A line in this prayer seems apropos for reflection as we approach Sukkot: Ufros aleinu sukkat shlomecha — Spread over us Your shelter of peace.”
The shelter here is the sukka, the rude tent-like structure in which Jews sit during the harvest festival, the Feast of Tabernacles. It is a frail little house, with a thatched roof, which recalls the dwellings of the Israelites during their sojourn in the wilderness.
On the day after the 9/11 terrorist attacks, Rabbi Arthur Waskow, founder and director of The Shalom Center, in Philadelphia, wrote a “meditation” on the heinous crimes, which came three weeks before Sukkot. Perhaps AJW readers would like to meditate on the idea of security in this life, as the Middle East threatens to explode into war once more.
It seems that crises have gathered in recent years as we approach the High Holidays. We gather in shul, as epochal events shake the world, and hear the words of the Unetane Tokef prayer: “On Rosh Hashana will be inscribed and on Yom Kippur will be sealed — how many will pass from the earth and how many will be created; who will live and who will die; who will die at his predestined time and who before his time; who by water and who by fire…”
We ask God to spread over us a sukka of peace.
“Why a sukka? Why does the prayer plead to God for a ‘sukka of shalom’? Precisely because the sukka is so vulnerable,” writes Rabbi Waskow.
“For much of our lives we try to achieve peace and safety by building with steel and concrete and toughness: pyramids, air raid shelters, Pentagons, World Trade Centers.
“Hardening what might be targets and, like Pharaoh, hardening our hearts against what is foreign to us.”
Rabbi Waskow continues:
In every evening prayer, we plead with God — “Ufros aleinu sukkat shlomecha” — “Spread over all of us your sukka of peace.”
But the sukka reminds us: We are in truth all vulnerable. If “a hard rain’s a-gonna fall,” it will fall on all of us. Americans have felt invulnerable. The oceans, our wealth, our military power have made up what seemed an invulnerable shield. We may have felt uncomfortable in the nuclear age, but no harm came to us. Yesterday the ancient truth came home: We all live in a sukka.
Rabbi Waskow wrote his meditation on the 9/11 attacks with the idea that it could “help us build new sukkas in our souls.”

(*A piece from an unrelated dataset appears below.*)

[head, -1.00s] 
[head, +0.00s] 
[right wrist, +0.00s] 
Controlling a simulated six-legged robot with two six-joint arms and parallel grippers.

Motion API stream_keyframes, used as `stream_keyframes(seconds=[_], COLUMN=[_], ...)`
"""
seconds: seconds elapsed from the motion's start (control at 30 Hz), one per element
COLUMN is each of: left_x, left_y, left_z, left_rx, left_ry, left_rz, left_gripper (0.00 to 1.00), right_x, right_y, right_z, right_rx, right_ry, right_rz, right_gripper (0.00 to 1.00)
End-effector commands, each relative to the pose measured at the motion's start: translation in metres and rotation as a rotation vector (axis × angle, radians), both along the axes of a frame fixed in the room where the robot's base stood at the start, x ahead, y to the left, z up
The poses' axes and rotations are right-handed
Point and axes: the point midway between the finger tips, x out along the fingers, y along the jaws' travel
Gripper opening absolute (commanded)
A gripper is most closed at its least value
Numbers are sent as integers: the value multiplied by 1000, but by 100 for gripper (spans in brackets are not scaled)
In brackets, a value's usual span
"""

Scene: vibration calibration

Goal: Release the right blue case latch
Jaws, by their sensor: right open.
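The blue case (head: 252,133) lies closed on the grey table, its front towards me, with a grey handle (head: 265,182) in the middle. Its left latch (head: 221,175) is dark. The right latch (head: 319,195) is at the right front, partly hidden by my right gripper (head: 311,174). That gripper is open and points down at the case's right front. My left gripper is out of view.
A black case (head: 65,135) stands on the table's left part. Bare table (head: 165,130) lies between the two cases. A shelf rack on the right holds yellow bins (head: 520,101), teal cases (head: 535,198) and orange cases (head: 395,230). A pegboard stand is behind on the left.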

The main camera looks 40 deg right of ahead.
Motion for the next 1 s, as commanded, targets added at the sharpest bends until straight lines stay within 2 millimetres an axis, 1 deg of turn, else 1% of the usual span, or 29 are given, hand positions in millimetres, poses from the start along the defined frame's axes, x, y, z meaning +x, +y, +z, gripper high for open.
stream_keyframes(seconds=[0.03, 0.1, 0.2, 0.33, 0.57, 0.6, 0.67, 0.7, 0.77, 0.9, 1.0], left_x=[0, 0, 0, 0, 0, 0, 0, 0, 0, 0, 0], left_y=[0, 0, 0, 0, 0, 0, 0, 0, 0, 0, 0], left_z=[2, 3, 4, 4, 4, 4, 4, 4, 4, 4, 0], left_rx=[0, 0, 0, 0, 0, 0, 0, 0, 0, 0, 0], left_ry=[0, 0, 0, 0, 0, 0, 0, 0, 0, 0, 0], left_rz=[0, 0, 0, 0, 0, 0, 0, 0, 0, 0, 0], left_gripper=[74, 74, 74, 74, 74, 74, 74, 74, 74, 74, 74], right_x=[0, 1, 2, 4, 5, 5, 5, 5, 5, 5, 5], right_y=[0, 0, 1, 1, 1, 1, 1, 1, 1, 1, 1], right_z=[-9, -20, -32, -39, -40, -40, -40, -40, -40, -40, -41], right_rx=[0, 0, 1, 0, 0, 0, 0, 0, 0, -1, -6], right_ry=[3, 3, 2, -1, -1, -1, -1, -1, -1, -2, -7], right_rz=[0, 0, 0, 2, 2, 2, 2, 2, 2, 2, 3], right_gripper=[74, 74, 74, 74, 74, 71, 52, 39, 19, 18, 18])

The mighty Twin Towers were reduced to rubble by a group of fanatics with some box cutters and a plan motivated by a murderous ideology. We were shocked when the towers came tumbling down. And then the U.S. president attacked Afghanistan, which had given shelter to the Qaida terrorists. After the Taliban had been routed, the president took a disastrous wrong turn into Iraq, where the social fabric has been ripped apart and horrible terrorist attacks create carnage and fear 10 years later. Not to mention the regime of police state-like surveillance that has been revealed on the homefront.

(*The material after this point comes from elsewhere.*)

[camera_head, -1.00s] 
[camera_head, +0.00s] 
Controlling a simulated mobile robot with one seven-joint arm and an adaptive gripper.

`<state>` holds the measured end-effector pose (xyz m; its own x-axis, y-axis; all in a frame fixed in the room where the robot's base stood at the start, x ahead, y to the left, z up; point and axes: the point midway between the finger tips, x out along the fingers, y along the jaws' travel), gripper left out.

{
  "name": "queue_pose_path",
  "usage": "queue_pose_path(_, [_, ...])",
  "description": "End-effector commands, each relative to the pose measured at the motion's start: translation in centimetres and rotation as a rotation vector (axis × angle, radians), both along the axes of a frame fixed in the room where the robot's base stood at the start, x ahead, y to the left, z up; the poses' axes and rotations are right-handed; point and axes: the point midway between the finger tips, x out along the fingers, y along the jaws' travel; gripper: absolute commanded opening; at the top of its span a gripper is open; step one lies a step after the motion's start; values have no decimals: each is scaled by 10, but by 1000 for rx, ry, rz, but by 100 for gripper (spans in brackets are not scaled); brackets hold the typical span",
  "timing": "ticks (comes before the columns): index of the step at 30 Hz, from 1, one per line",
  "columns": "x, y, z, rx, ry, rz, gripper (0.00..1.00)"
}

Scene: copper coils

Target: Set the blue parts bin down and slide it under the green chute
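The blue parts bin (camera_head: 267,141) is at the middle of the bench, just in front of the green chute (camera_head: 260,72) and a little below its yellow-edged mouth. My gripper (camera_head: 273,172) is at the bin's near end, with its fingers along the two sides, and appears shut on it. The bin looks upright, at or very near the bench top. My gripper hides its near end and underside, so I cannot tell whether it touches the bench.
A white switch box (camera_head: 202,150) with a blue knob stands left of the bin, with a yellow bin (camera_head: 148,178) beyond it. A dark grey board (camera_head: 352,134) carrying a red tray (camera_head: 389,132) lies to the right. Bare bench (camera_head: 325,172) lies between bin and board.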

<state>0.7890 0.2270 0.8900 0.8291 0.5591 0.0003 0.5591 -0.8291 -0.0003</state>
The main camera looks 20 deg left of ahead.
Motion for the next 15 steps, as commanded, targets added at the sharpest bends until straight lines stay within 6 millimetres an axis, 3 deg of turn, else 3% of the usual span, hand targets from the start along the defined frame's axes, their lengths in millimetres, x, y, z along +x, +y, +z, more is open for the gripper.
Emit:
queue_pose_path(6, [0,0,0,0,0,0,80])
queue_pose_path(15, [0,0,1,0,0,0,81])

Americans are now reassessing the utility of war, as another president declares that we have to strike a blow against another monstrous Middle East dictator. For the moment, there seems to be an opening for diplomacy instead of a military strike on Syria. It seems that most Americans have no desire to become militarily entangled in another quagmire over there.
On Sept. 12, 2001, Rabbi Waskow wrote:
Not only the targets of attack but also the instruments of attack were among our proudest possessions: the sleek transcontinental airliners. They availed us nothing.

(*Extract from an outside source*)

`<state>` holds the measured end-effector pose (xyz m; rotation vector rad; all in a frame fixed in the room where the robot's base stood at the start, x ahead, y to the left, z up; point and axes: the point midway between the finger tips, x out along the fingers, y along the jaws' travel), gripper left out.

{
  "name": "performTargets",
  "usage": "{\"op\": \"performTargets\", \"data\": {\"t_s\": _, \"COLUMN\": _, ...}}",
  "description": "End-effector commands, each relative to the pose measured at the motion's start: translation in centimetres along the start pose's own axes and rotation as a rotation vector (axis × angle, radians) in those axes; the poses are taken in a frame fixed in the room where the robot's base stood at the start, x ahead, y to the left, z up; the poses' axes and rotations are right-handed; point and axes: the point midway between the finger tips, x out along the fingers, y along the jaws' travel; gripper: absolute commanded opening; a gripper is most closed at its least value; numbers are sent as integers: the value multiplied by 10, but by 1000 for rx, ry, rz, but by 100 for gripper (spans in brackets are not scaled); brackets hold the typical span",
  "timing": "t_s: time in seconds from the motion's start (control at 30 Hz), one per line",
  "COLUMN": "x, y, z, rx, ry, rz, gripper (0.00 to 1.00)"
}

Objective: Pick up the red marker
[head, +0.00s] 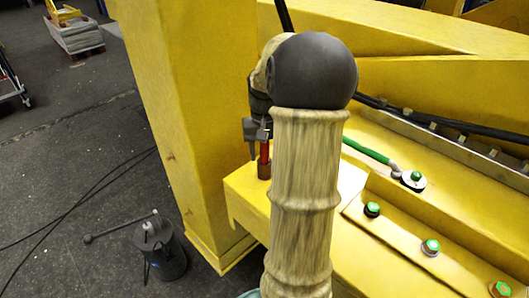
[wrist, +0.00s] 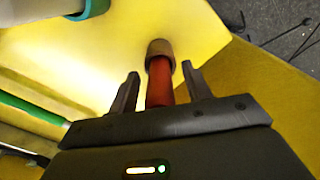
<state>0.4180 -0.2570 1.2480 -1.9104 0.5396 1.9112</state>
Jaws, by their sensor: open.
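The red marker (head: 264,152) stands upright on a yellow ledge (head: 240,194), with a brown lower end. It also shows in the wrist view (wrist: 159,80), where it lies between the two fingers. My gripper (head: 257,130) is open around the upper part of the marker. In the wrist view my gripper (wrist: 158,84) has one finger on each side of the marker, with a visible gap on both sides. The marker's top is hidden by the gripper body in the wrist view. My own arm covers much of the middle of the head view.
A green cable (head: 366,151) runs to a bolt right of my arm. Several green-centred bolts, one here (head: 430,247), sit on the yellow structure. A yellow column (head: 180,110) stands close left of the gripper. A grey canister (head: 160,250) stands on the floor.

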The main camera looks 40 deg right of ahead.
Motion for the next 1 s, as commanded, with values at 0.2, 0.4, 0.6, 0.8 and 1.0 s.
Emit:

Even the greatest oceans do not shield us; even the mightiest buildings do not shield us; even the wealthiest balance sheets and the most powerful weapons do not shield us.
There are only wispy walls and leaky roofs between us. The planet is one interwoven web of life. The command to love my neighbor as I do myself is a statement of truth. For my neighbor and myself are interwoven. If I pour contempt upon my neighbor, hatred will recoil upon me.
Our skyscrapers and military infrastructure create an illusion of security; but the rabbi suggests that recognizing our common humanity is a better way to transform our “vulnerable house into a place of shalom, of peace, security, harmony and wholeness.”
Rabbi Waskow’s urging to pursue “planetary peace” may strike some as naïve, as we confront enemies with frightening stockpiles of chemical weapons, and other enemies with spinning centrifuges and dreams of putting nuclear warheads on long-range missiles.
It is a dangerous world; but it seems that the policies of our own government have made it even more dangerous over the past dozen years.
The Jewish prophetic tradition counsels us to pursue justice and peace. Perhaps there really is something to that.
Rabbi Waskow says, “Only a world where we all recognize our vulnerability can become a world where all communities feel responsible to all others. And only such a world can prevent such acts of rage and murder. If I treat my neighbor’s pain and grief as foreign, I will end up suffering when my neighbor’s pain and grief curdle into rage.”
May everyone have an easy fast and blessings throughout the new year.
G’mar Chatima Tova! Chag Sukkot Sameach!